Ölümsüzlerimiz adına da dövüşmeyi en anlamlı görev ve sorumluluk kabul eden komünist savaşçılar olarak daima ileri komutu bize ne anlatıyor?
Her şeyden önce daima ileri şiarı ölümsüzlerimizin izinden yürümeyi, onlar gibi yaşamayı, onlar gibi savaşmayı anlatır ve emreder. Devrim ve komünizm mücadelesinde ölümsüzleşenler, dövüşenlere davayı ve kavgayı emanet bırakır. Boşalan mücadele görevlerini omuzlamaya çağırır. Sınıf savaşımımızın devrimci diyalektik yasasıdır. Düşen devrimcinin yerini dövüşen sıra neferi alır. Devrim ve komünizm bayrağı elden ele geçer. Kavganın sürekliliği hayatın bilcümle kollarında savaşıp ölümsüzleşenlerimizin can feda eylemleriyle sağlanır. Zafere kadar daima ilerlemenin yasası böyle kurulur.
Daima ileri şiarı devrimci bir sırat-ı müstakimde ileri doğru yürümeyi ifade eder. Bu parti çizgisinde devrimci yürüyüşten başka bir şey değildir. Ölümsüzlerimizin yürüdüğü yol ve çizgidir. Adanmış hayatların çizgi devrimciliğidir.
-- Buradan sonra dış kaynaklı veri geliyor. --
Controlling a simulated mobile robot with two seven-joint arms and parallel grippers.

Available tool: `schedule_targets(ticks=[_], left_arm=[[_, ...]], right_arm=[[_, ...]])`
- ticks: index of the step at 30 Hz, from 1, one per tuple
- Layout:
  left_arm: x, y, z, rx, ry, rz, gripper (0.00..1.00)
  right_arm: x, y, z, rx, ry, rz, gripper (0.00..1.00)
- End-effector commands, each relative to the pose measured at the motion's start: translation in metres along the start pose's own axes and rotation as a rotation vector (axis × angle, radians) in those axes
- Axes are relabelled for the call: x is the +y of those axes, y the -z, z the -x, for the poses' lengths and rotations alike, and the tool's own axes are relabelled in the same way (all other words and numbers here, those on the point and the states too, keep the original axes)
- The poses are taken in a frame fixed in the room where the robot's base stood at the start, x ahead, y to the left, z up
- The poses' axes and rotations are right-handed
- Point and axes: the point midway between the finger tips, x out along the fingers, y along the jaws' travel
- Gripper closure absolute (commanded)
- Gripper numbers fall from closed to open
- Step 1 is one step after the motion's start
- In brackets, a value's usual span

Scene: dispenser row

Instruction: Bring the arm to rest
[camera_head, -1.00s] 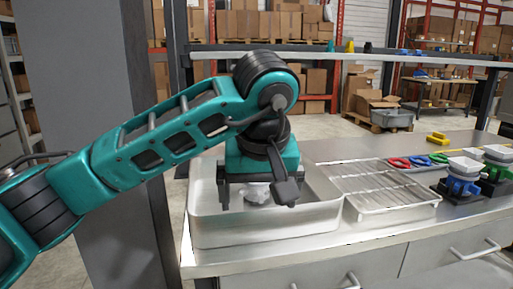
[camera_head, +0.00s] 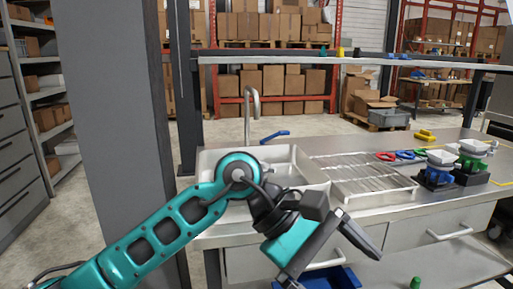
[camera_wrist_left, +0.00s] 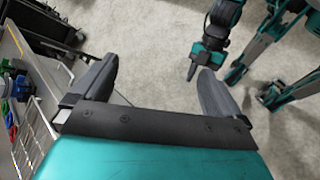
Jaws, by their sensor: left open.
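My left arm reaches in from the left in the head view, bent at a joint in front of the sink. My left gripper (camera_head: 335,262) hangs tilted in front of the counter's front edge, apart from it. In the left wrist view its two fingers stand wide apart with nothing between them (camera_wrist_left: 156,68); the gripper is open and empty. Bare floor shows beyond the fingers. A second teal arm of mine shows in the left wrist view, with its dark gripper end (camera_wrist_left: 203,62) pointing down; its jaws are too small to tell.
The metal counter (camera_head: 345,148) holds a sink (camera_head: 215,160) with a tap (camera_head: 249,105) and a wire drain rack (camera_head: 365,180). Colored rings and dispensers (camera_head: 437,168) stand at the right. A blue bin (camera_head: 330,279) and a green item (camera_head: 416,283) sit below. Open floor lies left.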

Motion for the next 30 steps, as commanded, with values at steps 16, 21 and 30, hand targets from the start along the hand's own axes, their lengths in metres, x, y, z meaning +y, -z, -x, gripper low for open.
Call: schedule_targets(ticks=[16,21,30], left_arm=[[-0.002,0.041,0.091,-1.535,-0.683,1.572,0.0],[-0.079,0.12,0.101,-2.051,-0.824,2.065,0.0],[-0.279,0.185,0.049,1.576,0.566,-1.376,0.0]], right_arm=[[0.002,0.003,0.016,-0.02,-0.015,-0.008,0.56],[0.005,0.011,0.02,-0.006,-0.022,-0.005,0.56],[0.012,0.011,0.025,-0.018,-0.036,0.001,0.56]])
Daima devrimci kalmayı ve devrimci gelişimi örgütleyerek ilerleyen devrimciliğin kulvarıdır/rotasıdır. Ölümsüzlerimiz daima ilerlemenin ve gelişimin en canlı kanıtlarıdır. Daima ileri yürümenin devrimci kılavuz bilgileri ölümsüzlerimizin devrimci hayatlarında verilidir. Kendi devrimci gelişimlerini yöneterek daima ileri şiarını ete-kemiğe büründüren ölümsüzlerimizin hayatlarından ve eylemlerinden öğrenmek gerekiyor. Ölümsüzlerimizin hayatlarından öğrenmek yüzeysel değil, yüksek nitelikte devrimci bir eylemdir. İdeolojik olduğu kadar yöntemseldir.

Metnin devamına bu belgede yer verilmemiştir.